Dr Wing Ng – Staff Scientist

Dr Wing Ng is a Staff Scientist at Intrinsic and a Senior Research Fellow at the Department of Electronic and Electrical Engineering, University College London. He has extensive experience in the design and fabrication of novel semiconductor electronic and optoelectronic structures and devices at nanoscale, including memory devices, semiconductor lasers, and nano-electromechanical (NEMS) devices for optical storage applications. He holds a PhD degree in semiconductor physics from the University of Sheffield. Most of his PhD work was carried out at the National Centre for III-V Technologies (now National Epitaxy Facility) where he developed the first broadband quantum cascade laser operating above room temperature.

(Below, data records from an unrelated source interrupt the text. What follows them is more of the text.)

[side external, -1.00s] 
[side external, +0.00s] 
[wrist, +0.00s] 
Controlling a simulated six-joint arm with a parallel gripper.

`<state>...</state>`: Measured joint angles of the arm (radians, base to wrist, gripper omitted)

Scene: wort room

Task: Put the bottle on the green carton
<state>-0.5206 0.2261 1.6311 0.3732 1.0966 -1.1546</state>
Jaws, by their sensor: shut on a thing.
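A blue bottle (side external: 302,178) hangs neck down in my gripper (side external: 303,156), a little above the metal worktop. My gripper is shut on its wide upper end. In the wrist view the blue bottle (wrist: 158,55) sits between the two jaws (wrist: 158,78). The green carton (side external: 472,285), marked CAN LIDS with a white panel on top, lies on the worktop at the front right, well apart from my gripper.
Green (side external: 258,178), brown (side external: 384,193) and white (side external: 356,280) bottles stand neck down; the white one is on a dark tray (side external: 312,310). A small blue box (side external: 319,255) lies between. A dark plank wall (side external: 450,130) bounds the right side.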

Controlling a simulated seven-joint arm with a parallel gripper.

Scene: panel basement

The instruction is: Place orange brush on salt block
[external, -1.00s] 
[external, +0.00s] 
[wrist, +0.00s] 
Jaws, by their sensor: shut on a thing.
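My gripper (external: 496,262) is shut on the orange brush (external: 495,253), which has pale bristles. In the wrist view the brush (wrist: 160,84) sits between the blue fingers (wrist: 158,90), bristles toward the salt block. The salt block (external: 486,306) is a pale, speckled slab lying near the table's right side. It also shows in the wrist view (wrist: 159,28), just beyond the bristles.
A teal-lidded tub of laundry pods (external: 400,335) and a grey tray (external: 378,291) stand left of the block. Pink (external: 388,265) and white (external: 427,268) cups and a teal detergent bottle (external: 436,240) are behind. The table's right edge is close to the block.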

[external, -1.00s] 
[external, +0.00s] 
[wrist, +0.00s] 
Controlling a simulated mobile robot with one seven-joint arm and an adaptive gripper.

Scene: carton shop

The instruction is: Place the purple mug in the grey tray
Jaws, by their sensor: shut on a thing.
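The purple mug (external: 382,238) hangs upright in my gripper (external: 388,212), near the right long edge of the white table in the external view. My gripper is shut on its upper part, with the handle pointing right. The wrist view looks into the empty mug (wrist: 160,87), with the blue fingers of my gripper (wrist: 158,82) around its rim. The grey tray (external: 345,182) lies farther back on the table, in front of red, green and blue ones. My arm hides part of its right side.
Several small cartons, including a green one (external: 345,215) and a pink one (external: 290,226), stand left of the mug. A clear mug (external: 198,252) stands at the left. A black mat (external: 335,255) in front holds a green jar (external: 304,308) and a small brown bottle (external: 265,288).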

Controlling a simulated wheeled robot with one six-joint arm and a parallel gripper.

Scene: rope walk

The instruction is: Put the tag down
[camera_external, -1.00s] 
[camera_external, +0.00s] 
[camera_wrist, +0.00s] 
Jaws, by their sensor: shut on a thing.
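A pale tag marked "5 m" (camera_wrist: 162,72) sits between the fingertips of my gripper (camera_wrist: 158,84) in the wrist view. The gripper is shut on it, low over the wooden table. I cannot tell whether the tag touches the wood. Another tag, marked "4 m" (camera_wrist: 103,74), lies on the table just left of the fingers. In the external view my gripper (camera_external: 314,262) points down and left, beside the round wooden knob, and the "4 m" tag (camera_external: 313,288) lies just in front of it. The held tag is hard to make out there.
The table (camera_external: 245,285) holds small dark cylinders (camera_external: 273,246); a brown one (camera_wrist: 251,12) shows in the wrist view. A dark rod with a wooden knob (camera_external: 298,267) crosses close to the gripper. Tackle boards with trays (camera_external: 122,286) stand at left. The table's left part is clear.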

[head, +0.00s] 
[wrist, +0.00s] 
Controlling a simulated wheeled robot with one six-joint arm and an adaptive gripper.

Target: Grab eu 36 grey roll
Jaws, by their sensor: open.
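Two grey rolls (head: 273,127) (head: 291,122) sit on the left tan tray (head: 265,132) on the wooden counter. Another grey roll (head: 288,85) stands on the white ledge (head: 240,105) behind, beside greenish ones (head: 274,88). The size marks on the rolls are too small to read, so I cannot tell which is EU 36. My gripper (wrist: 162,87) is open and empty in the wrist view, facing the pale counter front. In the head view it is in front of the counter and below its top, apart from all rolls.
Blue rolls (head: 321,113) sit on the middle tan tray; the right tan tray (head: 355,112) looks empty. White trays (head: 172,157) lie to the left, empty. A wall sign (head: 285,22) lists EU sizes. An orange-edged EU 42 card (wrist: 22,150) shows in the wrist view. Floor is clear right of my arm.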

After working at a UK based scientific instrumentation company as an application engineer for several years, Wing moved to his current position at UCL and Intrinsic where he develops and fabricates novel metal oxide-based resistance memory devices. In the course of his work he has developed a novel fast electron beam lithography technique improving the patterning time by over an order of magnitude compared to conventional methods. He has published over 20 peer-reviewed papers in high impact journals and over 30 international conference proceedings. Wing is also a patent holder for a resistance memory technology developed at UCL.